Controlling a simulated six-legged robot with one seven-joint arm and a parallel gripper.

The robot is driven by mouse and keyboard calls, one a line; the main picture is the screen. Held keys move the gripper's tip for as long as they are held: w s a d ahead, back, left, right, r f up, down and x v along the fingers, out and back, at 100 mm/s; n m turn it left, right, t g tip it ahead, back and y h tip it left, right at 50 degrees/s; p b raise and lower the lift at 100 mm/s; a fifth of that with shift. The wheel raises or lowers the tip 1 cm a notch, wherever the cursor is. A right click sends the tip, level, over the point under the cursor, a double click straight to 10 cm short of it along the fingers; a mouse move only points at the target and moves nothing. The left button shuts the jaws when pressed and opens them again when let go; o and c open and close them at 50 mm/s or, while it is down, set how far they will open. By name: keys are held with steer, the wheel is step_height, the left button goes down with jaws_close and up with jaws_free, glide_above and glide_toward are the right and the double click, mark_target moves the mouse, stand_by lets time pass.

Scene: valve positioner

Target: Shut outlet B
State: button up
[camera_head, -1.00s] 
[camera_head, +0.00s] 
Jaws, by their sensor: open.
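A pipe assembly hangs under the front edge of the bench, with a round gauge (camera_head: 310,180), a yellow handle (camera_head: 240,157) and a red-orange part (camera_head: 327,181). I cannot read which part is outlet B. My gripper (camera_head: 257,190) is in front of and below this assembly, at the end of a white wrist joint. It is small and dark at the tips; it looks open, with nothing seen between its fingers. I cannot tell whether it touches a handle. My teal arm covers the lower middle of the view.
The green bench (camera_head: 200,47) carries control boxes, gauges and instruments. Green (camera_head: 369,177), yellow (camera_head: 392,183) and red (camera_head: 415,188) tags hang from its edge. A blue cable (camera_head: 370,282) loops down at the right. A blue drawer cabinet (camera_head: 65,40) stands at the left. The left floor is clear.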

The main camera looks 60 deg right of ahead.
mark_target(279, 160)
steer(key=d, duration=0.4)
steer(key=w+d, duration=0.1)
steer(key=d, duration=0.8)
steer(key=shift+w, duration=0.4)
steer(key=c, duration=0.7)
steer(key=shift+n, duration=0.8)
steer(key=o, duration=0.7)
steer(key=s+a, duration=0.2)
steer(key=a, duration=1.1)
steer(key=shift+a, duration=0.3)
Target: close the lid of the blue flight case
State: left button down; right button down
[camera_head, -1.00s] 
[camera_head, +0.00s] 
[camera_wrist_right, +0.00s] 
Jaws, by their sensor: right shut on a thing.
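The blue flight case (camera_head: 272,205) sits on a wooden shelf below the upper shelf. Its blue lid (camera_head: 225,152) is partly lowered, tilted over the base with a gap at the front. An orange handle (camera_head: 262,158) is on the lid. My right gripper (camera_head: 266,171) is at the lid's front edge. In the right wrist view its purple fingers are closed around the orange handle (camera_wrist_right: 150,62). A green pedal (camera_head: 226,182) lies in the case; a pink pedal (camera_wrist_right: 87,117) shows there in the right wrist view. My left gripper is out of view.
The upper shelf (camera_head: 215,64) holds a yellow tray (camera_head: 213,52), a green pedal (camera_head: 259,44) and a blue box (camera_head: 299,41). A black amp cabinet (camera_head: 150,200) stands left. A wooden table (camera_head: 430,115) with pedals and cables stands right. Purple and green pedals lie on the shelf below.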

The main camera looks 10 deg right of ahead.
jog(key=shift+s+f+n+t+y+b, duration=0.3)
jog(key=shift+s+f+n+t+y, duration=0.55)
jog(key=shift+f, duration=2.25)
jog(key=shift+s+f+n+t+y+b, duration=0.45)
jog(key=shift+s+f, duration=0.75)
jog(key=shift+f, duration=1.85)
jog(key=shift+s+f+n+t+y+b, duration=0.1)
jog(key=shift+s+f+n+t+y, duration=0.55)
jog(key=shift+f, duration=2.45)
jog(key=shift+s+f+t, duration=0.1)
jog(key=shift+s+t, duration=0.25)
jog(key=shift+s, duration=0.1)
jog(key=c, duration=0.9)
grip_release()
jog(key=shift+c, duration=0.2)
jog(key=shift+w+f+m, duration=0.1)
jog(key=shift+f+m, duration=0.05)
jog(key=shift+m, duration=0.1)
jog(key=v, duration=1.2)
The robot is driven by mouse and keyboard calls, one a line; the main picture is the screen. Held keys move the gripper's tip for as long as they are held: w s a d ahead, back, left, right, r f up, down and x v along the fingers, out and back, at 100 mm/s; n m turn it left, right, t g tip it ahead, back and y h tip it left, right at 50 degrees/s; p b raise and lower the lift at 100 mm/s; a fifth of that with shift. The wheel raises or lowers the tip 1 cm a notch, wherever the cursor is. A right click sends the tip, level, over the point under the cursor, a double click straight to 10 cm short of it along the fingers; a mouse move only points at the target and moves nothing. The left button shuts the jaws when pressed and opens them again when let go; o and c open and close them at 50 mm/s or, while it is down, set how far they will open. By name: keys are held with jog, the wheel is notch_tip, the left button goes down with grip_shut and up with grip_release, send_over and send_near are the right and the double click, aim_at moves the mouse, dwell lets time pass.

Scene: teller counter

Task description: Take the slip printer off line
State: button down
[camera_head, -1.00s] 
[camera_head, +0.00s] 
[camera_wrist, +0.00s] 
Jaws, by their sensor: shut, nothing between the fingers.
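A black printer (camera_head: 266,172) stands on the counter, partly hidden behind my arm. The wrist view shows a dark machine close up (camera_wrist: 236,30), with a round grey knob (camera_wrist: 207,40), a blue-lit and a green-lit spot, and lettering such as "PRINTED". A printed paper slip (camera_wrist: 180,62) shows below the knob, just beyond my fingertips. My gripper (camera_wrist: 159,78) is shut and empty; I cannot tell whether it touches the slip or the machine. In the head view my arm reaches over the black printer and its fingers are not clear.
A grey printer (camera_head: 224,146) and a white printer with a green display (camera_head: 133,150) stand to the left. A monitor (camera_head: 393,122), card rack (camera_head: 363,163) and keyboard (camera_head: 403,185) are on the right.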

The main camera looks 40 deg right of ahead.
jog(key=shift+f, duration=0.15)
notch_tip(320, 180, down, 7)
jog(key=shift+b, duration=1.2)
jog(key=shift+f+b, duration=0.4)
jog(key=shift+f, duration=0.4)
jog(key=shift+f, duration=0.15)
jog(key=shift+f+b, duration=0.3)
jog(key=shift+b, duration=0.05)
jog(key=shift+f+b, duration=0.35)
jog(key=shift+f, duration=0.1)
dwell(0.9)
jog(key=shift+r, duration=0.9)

○ ○ ○ ○

## WHAT YOU NEED TO DO
Above this instruction are the records; retype exactly the lines from the one containing "dwell lets time pass." up to and including the one containing "[camera_wrist, +0.00s]".

## SOLUTION TO THIS PROBLEM
The robot is driven by mouse and keyboard calls, one a line; the main picture is the screen. Held keys move the gripper's tip for as long as they are held: w s a d ahead, back, left, right, r f up, down and x v along the fingers, out and back, at 100 mm/s; n m turn it left, right, t g tip it ahead, back and y h tip it left, right at 50 degrees/s; p b raise and lower the lift at 100 mm/s; a fifth of that with shift. The wheel raises or lowers the tip 1 cm a notch, wherever the cursor is. A right click sends the tip, level, over the point under the cursor, a double click straight to 10 cm short of it along the fingers; a mouse move only points at the target and moves nothing. The left button shuts the jaws when pressed and opens them again when let go; o and c open and close them at 50 mm/s or, while it is down, set how far they will open. By name: keys are held with jog, the wheel is notch_tip, the left button goes down with grip_shut and up with grip_release, send_over and send_near are the right and the double click, aim_at moves the mouse, dwell lets time pass.

Scene: teller counter

Task description: Take the slip printer off line
State: button down
[camera_head, -1.00s] 
[camera_head, +0.00s] 
[camera_wrist, +0.00s] 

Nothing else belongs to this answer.